If all these produce a draw, I must fall to that unerring basis of all the best decision-making: My feelings. Who do I want to win? For this vital issue trumps all, and brings us back to the first question: Which fanbase is the most deserving, and what is that? Is it the most bereft? Which fanbase will win in a way that doesn’t, I don’t know, kill the power to an entire neighborhood of old people who just want to heat up their soup? Whose fans will appreciate it more?

Closer to home, has the management deliberately made decisions that would place the team into contention? And have the fans responded with support that shows appreciation? I imagine the collective reaction to the Cubs’ Series victory was best expressed as: “Congratulations.

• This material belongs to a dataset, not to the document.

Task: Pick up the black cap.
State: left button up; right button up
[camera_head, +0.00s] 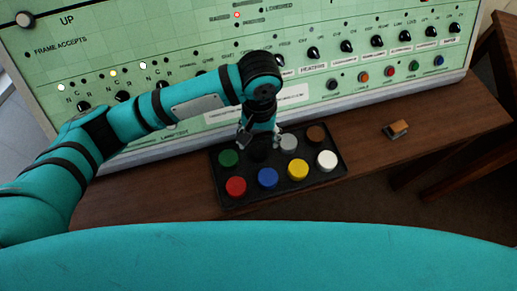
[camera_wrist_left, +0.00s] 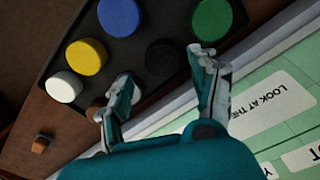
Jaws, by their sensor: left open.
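The black cap (camera_head: 258,154) sits in the back row of a black tray (camera_head: 252,196), between the green cap and the grey cap. In the head view my left gripper largely covers it. In the left wrist view the black cap (camera_wrist_left: 162,57) shows dark against the tray, just beyond and between the fingertips. My left gripper (camera_head: 260,141) points down over it with fingers spread, open and empty. In the left wrist view one finger of the gripper (camera_wrist_left: 162,72) overlaps the grey cap and the other is close to the green cap. My right gripper is not in view.
The tray also holds green (camera_head: 228,158), grey (camera_head: 289,142), brown (camera_head: 316,134), red (camera_head: 236,187), blue (camera_head: 268,178), yellow (camera_head: 298,170) and white (camera_head: 326,160) caps. A control panel (camera_head: 190,60) rises close behind. A small orange-topped block (camera_head: 397,128) lies right on the wooden table (camera_head: 440,118).

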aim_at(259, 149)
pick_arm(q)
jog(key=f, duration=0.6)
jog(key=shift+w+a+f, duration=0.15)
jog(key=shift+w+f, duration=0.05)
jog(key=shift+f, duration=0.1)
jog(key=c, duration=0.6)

You’ve waited a long time for this. Good for you. Now shut up and go back to the basement.”

These tensions are tougher to suss out from several states away, but I think deeply embedded sports fans can recognize a beaten-down populace, one that “deserves to win,” no matter what the humanity in the front office or even on the field is up to.

So who have you been rooting for? Who deserves this one?

38 Responses

  1. Scott C.

    As for Me: East Coast versus Southwest. (Is southern Texas really in the US?) National League over American League. And with players I like to follow. So Philadelphia checks all three boxes with Castellanos playing for them now, besides I really dislike the Astros, the are the dirty Cardinals of the American League.

    • Mary Beth Ellis

      I cannot see myself pulling for the Astros for several decades. Even if they were playing the Yankees, I’d have a hard time with it.

  2. Bill J

    I’ll take Dusty in 7 and he can retire a winner. I was a Colt 45s fan back in the 60s because I could listen to their games on WWL and couldn’t hear the Reds games.

  3. LDS

    Flip a coin. I do back to the days when Houston was a division rival with Cedeno & JR, and Philadelphia was Carlton, Schmidt, Luzinski, & co. So not really pulling for either. I lean slightly toward the Phillies, if for no other reason than seeing Castellanos in the WS, sort of flips Bob & Phil the bird. Reds fans have to take what they can get. I mean where else are we going to go?

    • Mary Beth Ellis

      THE CINCINNATI REDS: we’ll have to take what we can get

  4. Old-school

    Cardinals 30-always
    Yankees -29
    Dodgers 28
    Mets 27
    Red Sox 26
    Angels 25- they spend money worse than Castellini and cant make the playoffs with Trout.
    Cubs 24-because
    Big market west coast /east coast /apathetic Midwest teams 23-5
    Mariners 4-they got good reds
    Braves 3-they have a plan
    Rays 2
    Reds 1

  5. Votto4life

    If the Reds aren’t playing then I don’t have a rooting interest.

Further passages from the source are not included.